Reproduce the data exactly and drop any pictures it holds.

——————

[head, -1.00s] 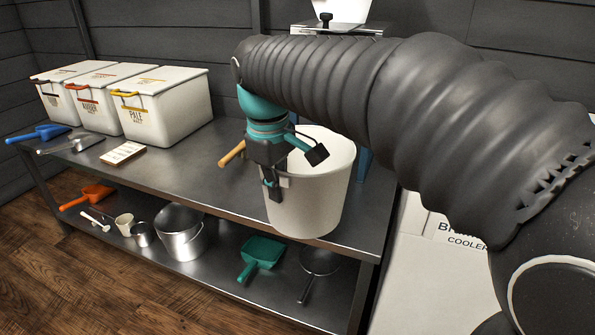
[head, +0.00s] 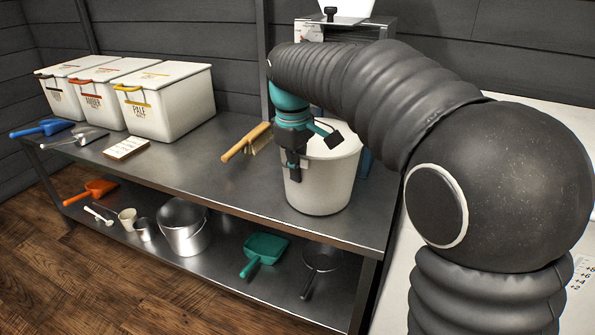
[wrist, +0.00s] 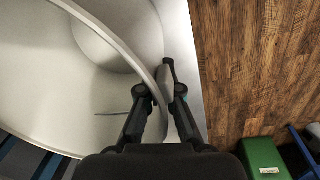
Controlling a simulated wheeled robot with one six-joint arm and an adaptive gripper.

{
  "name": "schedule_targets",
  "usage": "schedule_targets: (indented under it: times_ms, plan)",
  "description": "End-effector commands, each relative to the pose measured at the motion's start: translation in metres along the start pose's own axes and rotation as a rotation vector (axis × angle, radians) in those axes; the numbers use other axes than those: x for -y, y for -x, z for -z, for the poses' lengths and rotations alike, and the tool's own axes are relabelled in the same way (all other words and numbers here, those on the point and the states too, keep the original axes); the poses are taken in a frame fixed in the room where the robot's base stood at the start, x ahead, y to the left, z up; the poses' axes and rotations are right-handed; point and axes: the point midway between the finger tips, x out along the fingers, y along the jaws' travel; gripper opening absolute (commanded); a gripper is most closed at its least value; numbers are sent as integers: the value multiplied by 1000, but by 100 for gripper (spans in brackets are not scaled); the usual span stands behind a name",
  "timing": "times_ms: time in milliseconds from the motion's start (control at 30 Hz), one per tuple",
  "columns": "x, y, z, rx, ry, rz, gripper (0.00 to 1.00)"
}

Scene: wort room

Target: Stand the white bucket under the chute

——————

* **Problem solution**:
[head, -1.00s] 
[head, +0.00s] 
[wrist, +0.00s] 
Controlling a simulated wheeled robot with one six-joint arm and an adaptive gripper.

{
  "name": "schedule_targets",
  "usage": "schedule_targets: (indented under it: times_ms, plan)",
  "description": "End-effector commands, each relative to the pose measured at the motion's start: translation in metres along the start pose's own axes and rotation as a rotation vector (axis × angle, radians) in those axes; the numbers use other axes than those: x for -y, y for -x, z for -z, for the poses' lengths and rotations alike, and the tool's own axes are relabelled in the same way (all other words and numbers here, those on the point and the states too, keep the original axes); the poses are taken in a frame fixed in the room where the robot's base stood at the start, x ahead, y to the left, z up; the poses' axes and rotations are right-handed; point and axes: the point midway between the finger tips, x out along the fingers, y along the jaws' travel; gripper opening absolute (commanded); a gripper is most closed at its least value; numbers are sent as integers: the value multiplied by 1000, but by 100 for gripper (spans in brackets are not scaled); the usual span stands behind a name",
  "timing": "times_ms: time in milliseconds from the motion's start (control at 30 Hz), one per tuple",
  "columns": "x, y, z, rx, ry, rz, gripper (0.00 to 1.00)"
}

Scene: wort room

Target: Stand the white bucket under the chute

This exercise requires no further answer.